Олдрин: Я знал, что существовала американская программа подготовки астронавтов, что она началась, и я прочел в журнале о наборе семи астронавтов в программу «Меркурий» в 1959 году — они все были пилотами-испытателями. Я не был пилотом-испытателем, и мне казалось, что моей подготовки недостаточно. Я постарался попасть во второй набор астронавтов в 1962 году, и хотя меня не отобрали, я хотел, чтобы в NASA знали, чем я занимаюсь в MIT. К счастью, в 1963 году требования изменили и меня выбрали в третью группу из 14 астронавтов.


Вопрос: Вы узнали о полете Гагарина из газет? Вы помните это? Ассоциировали ли Вы этот полет с холодной войной?


Олдрин: Так уж совпало, что 12 апреля — день рождения моего отца. Так что я был в довольно хорошем настроении, я тогда находился в MIT. Полет Гагарина не был таким уж шоком, все этого ждали. Почему Америка выбрала семь астронавтов для «Меркурия»? Да потому, что мы, конечно, ожидали подобных достижений от страны, которая запустила первый спутник, послала собаку в космос и сфотографировала обратную сторону Луны.

Конечно, СССР заметно опережал Америку, и мы понимали, что советский человек вполне может выйти на земную орбиту в апреле (незадолго до суборбитального полета Алана Шепарда). И потом Джон Гленн наконец-то вышел на орбиту в феврале 1962 года, почти десять месяцев спустя.

Так что да, было понятно, кто лидирует. Но тогда вообще все происходило быстро — гораздо быстрее, чем сейчас. Сейчас все растягивается во времени, темпы совсем не те. А нетерпеливая публика, конечно, хочет видеть все и сразу.

В то время на наших глазах одна за другой происходили потрясающие вещи. Мы совершили бросок к Луне, а затем появились очень дорогие космические аппараты, которые можно было использовать повторно. Но космическая станция, которую мы построили, заняла очень много времени и потребовала куда больших расходов, чем мы рассчитывали. Тогда все несколько замедлилось. Конструкторы рассчитывали, что шаттлы будут летать сорок — пятьдесят раз за год. А на деле они летали самое большее девять раз, а обычно — пять или шесть.


Вопрос: Знали ли Вы тогда о советской лунной программе?
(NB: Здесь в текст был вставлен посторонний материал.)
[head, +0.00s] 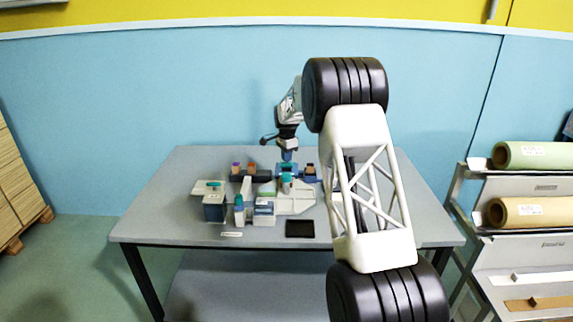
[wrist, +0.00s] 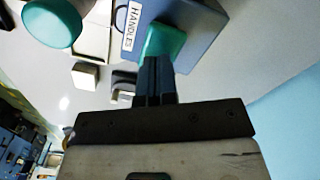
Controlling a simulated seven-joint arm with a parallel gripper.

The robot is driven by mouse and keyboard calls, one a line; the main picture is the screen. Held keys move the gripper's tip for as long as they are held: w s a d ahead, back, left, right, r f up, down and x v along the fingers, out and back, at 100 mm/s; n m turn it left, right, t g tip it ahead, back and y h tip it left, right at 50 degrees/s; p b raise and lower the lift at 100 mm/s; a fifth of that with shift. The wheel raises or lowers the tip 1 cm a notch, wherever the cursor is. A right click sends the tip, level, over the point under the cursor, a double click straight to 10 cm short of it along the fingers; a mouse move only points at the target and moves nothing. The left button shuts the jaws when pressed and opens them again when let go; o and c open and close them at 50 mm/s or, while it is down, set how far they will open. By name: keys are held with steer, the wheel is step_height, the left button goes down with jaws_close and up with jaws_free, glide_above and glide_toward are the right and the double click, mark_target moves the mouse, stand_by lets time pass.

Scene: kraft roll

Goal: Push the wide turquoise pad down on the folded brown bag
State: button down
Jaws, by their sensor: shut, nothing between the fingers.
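My gripper (head: 287,156) points down at the middle of the bench, and its dark fingers (wrist: 155,72) are shut with nothing between them. In the wrist view a turquoise pad (wrist: 166,42) lies just beyond the fingertips, against a blue block labelled HANDLES (wrist: 190,22). I cannot tell whether the fingertips touch it. Another turquoise, rounded piece (wrist: 53,24) is at the upper left there. In the head view a blue and turquoise fixture (head: 288,167) sits right below my gripper. I cannot make out the folded brown bag in either view.
The grey bench (head: 180,222) holds several small fixtures, a grey-blue box (head: 214,207), a turquoise-capped post (head: 239,207) and a flat black tray (head: 299,228). A rack with a brown paper roll (head: 520,212) stands at the right. The bench's left front is bare.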

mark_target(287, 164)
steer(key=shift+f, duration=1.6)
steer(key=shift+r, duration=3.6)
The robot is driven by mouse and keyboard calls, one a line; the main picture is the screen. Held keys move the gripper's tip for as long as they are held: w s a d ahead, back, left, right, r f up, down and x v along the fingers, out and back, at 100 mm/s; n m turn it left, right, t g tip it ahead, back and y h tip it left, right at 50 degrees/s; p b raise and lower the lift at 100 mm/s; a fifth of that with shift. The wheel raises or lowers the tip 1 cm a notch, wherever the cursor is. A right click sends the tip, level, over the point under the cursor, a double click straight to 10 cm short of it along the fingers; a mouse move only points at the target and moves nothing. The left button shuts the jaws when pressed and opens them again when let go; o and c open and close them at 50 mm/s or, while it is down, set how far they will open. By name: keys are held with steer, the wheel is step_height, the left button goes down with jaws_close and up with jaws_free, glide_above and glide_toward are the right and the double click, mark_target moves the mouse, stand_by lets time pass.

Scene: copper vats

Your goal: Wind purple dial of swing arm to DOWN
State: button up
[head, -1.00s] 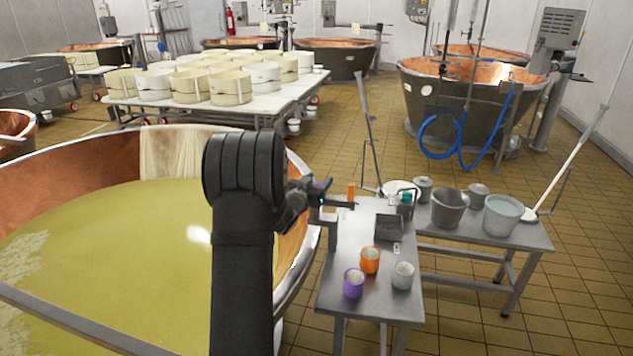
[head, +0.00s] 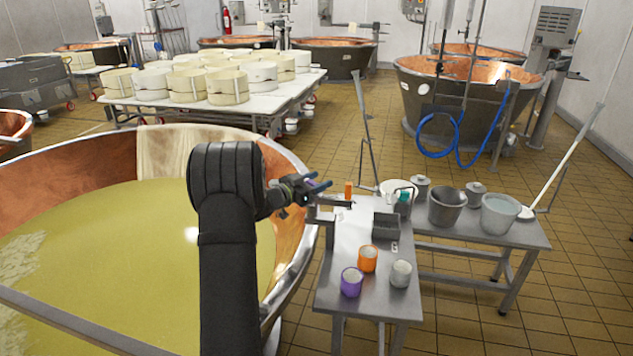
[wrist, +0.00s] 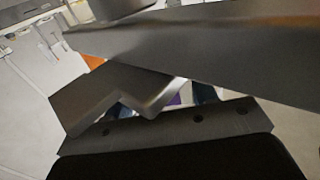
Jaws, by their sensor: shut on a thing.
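My gripper (head: 318,187) is at the left end of the grey swing arm (head: 332,202), which stands on a post at the left edge of the steel table. The purple dial (head: 313,182) shows only as a small patch between the fingers, and my gripper is shut on it. In the wrist view a sliver of the purple dial (wrist: 174,100) shows behind the notched grey finger. A broad grey bar crosses the top of that view and hides much. The dial's pointer and its DOWN mark cannot be read.
An orange upright piece (head: 348,190) stands close right of my gripper. The steel table (head: 335,290) holds a purple cup (head: 351,282), an orange cup (head: 368,258), a grey cup (head: 401,273) and a dark tray (head: 386,226). The copper vat (head: 290,165) lies left.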

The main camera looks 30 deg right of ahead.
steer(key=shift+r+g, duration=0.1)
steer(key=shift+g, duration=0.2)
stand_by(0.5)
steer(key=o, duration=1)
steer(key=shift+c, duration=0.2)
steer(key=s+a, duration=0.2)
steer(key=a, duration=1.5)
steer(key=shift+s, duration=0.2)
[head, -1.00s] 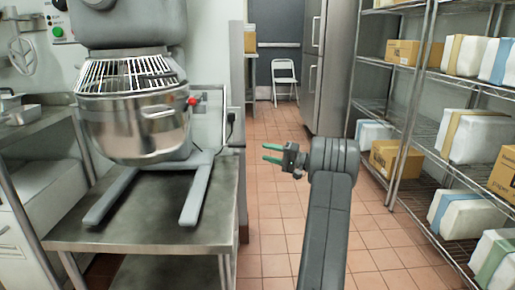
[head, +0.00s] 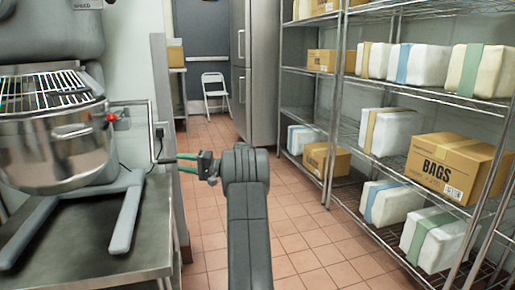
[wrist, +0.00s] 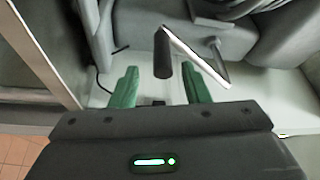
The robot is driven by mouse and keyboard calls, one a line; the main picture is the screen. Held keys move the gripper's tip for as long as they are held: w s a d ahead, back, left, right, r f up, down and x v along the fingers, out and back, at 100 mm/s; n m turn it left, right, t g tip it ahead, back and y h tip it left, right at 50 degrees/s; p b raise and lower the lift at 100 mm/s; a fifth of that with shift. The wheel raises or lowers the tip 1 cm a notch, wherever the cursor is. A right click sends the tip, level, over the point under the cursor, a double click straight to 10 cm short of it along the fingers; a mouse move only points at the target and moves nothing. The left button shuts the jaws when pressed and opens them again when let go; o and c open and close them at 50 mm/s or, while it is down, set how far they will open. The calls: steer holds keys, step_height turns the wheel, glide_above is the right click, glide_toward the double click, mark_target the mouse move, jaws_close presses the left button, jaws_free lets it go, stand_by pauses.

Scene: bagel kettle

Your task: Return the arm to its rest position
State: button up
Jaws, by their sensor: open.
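My gripper (head: 187,163) has green fingers and is at the end of my grey arm in the head view. It points left, towards the mixer side. In the wrist view my gripper (wrist: 157,90) shows two green fingers spread apart with nothing held between them. A dark handle end on a metal bar (wrist: 162,55) lies beyond the fingers in the wrist view; I cannot tell how far off it is.
A large mixer with a steel bowl (head: 60,150) stands on a steel table (head: 150,235) at left. Wire shelves (head: 350,172) with boxes and wrapped packs line the right. The tiled floor (head: 290,235) between is open. A white folding chair (head: 216,92) stands at the back.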

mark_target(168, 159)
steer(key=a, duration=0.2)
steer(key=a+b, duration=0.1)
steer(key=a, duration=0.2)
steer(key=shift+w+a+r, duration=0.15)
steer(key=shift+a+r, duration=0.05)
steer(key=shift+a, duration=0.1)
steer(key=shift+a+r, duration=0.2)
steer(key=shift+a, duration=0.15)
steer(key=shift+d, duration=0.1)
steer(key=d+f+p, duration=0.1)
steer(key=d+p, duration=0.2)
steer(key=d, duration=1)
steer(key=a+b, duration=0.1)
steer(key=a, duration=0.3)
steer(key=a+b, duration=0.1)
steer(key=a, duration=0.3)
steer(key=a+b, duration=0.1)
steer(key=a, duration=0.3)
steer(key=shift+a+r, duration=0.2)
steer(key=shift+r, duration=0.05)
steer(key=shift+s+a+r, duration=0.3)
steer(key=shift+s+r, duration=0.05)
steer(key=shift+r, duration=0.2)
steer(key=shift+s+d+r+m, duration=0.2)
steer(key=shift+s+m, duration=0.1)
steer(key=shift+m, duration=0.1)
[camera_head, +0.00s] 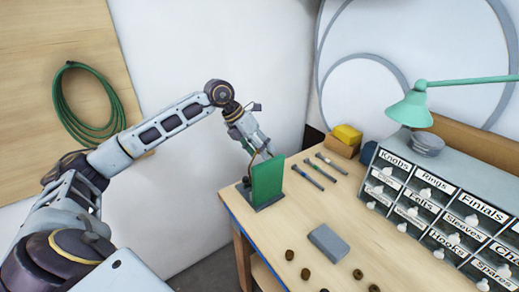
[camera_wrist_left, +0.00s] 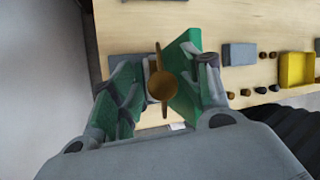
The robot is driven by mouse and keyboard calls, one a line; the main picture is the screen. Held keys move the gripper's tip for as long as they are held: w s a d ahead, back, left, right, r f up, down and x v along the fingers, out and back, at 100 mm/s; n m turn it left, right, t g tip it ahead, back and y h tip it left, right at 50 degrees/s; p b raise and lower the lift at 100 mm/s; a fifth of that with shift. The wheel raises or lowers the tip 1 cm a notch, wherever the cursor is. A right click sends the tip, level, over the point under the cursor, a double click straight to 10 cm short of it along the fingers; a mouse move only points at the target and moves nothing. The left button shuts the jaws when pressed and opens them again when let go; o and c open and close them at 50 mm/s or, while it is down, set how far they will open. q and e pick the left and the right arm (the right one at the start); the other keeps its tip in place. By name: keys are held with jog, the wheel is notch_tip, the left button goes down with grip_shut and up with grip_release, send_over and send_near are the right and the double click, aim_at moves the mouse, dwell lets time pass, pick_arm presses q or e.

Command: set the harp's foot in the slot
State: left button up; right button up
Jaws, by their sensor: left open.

Олдрин: Конечно. Леонов был бы командиром в команде с Гагариным и Владимиром Комаровым. Наверное, полет так и не состоялся потому, что инженер Сергей Королёв умер, Гагарин умер и Комаров умер. Почти все люди, которые отвечали за эту миссию, умерли в один год. И для СССР это был тяжелый удар.


Вопрос: В 1966 году?


Олдрин: В 1966 и 1967 годах. Эти два года оказались критическими. Вот что на самом деле убило советский космический потенциал. Но все еще оставался Леонов.


Вопрос: Да, Леонов и сейчас с нами [Алексей Леонов скончался 11 октября 2019 года. — Прим. изд.]. Он похож на Вас — так же полон энергии. Как Вы считаете, состоится ли полет на Марс в ближайшие 20 или 30 лет? Когда можно этого ожидать?


Олдрин: Пару лет назад я начал составлять список того, что нам необходимо — в первую очередь, я говорю про требования к космическому аппарату. Нам нужен корабль, способный преодолевать большие расстояния, то есть мощный двигатель. Команда должна быть готова подвергаться облучению, жить и тренироваться в тесных помещениях корабля на протяжении года или двух лет. Нам нужно оборудование, нужна система жизнеобеспечения — чтобы лететь так далеко, нужно множество вещей: кислород, вода, питание, защита от радиации.

Многое еще необходимо узнать перед этим путешествием. Нужно будет использовать космическую станцию для тестирования аппарата, для конструирования прототипа и для самого полета. И я думаю, нам необходимо два корабля — маленький и большой: второй будет стартовать уже не с Земли.


Вопрос: Нужно ли подготовить базу на Марсе, прежде чем отправлять туда пилотируемую миссию?


Олдрин: О да, и думаю, логично сделать подобную базу и на Луне. Нам нужно организовать международную базу где-нибудь на Луне, а также создать аванпосты, чтобы сконструировать то, что в NASA называют Международным комплексом по исследованию Луны (International lunar research park). Это, несомненно, должно быть сделано, но сначала стоит собрать аналогичный комплекс на Земле, на одном из Гавайских островов. Там у нас будет пробная площадка для тренировки.